イランはアメリカと事を構える気は全くない。資源大国であるイランは米国と紛争を起こしても、何もよい事がないからだ。金持ちケンカせずだ。
反米感情はあるが、それはイランーイラク戦争の時、アメリカがフセイン大統領に味方し、イラクに大規模の軍事支援を行った。その結果、イラクからイランに飛ばされたミサイルの殆んどが、米国製だったからだ。

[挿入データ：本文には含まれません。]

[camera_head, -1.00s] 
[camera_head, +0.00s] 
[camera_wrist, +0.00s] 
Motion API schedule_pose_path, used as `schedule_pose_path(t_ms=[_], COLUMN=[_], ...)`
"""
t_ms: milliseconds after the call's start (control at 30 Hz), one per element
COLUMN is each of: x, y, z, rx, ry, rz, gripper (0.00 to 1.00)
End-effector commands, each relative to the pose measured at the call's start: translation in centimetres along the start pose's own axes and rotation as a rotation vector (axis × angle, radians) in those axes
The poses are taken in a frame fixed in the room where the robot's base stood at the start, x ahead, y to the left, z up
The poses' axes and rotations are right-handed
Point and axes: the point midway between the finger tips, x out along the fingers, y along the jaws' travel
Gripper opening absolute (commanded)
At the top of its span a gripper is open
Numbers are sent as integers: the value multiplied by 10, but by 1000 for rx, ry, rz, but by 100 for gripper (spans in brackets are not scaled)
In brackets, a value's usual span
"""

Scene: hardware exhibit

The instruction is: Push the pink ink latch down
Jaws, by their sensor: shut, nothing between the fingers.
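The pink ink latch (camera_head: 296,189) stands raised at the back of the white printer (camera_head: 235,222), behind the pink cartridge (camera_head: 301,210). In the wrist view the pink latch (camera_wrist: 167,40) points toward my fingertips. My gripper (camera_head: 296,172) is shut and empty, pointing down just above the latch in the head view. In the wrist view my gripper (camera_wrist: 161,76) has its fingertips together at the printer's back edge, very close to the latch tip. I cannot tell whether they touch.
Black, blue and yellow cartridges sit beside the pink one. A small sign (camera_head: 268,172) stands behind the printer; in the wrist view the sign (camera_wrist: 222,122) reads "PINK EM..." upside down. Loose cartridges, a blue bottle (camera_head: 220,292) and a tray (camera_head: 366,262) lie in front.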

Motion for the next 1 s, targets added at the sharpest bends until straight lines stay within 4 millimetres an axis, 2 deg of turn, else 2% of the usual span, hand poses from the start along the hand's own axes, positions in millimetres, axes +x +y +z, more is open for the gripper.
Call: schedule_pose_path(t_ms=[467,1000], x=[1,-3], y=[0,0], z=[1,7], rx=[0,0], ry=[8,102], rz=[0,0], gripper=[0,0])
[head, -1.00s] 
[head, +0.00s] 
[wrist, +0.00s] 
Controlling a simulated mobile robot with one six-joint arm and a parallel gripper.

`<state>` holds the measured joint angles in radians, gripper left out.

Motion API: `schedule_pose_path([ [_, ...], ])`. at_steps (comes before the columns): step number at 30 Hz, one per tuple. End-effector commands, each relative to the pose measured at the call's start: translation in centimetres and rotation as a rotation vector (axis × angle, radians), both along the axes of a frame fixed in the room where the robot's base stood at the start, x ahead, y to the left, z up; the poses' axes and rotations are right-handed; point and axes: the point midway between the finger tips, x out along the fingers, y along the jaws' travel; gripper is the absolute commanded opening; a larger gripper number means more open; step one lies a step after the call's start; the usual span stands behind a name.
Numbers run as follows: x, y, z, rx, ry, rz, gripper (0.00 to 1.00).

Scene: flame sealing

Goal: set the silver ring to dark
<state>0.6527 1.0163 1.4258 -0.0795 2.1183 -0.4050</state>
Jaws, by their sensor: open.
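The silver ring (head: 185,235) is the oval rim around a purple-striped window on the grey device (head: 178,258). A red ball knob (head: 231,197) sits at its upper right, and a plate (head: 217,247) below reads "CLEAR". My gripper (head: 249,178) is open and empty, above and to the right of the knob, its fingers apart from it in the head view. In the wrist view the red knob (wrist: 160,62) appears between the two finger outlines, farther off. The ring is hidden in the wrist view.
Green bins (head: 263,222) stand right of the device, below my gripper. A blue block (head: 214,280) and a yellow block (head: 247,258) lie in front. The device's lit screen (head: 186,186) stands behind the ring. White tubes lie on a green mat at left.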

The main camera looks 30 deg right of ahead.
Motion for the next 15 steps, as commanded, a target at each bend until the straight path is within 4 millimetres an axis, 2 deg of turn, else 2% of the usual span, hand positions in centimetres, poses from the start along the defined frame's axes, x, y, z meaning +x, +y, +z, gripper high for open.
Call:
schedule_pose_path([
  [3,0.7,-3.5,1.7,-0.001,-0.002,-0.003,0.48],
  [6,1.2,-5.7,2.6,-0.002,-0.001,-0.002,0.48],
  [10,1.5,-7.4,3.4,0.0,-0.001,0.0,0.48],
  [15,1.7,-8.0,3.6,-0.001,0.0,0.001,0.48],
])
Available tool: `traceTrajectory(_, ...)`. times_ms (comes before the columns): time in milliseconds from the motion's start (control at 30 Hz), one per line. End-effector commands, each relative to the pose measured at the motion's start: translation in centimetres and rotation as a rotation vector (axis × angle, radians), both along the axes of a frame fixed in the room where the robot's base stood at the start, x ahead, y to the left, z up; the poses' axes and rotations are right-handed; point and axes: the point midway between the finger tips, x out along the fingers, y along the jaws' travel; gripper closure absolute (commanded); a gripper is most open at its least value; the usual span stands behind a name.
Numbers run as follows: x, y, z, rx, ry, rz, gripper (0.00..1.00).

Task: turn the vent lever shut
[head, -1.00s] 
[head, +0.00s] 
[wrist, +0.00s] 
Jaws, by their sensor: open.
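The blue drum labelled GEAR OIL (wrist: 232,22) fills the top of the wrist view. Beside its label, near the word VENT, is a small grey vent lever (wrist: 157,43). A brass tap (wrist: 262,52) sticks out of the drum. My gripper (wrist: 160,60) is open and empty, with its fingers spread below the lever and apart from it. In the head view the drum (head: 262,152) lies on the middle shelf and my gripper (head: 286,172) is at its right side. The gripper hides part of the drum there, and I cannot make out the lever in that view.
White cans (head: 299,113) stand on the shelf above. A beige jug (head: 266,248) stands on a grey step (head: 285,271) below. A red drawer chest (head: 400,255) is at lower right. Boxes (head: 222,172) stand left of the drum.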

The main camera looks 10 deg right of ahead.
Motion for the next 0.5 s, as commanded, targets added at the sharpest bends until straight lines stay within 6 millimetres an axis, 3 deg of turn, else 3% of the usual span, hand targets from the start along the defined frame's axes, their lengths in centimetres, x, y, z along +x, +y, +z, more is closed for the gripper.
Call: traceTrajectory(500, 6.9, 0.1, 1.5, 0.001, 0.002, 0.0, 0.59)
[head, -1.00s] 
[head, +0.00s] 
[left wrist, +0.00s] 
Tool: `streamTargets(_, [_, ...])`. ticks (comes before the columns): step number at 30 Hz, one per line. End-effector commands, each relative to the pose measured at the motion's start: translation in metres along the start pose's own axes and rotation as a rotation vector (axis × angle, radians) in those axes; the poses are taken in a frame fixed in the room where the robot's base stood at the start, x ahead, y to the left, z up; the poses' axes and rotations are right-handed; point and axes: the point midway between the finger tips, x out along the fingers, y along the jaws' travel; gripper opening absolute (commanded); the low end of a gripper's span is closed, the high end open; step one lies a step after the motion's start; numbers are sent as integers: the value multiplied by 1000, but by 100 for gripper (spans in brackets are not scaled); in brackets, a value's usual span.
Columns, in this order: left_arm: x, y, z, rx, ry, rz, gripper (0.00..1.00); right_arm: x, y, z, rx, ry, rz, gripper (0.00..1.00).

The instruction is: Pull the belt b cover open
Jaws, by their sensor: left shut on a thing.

「次」に備えるために、アメリカとしては対北朝鮮外交で早く結論を出したいだろうし、北朝鮮側は早く経済支援を受けたい。アメリカが金正日体制の維持さえ約束すれば、北は米国の提案をのむ可能性が高い。両者の思惑が一致すれば、「手打ち」が現実味を帯びてくる。
どうする、日本の外交。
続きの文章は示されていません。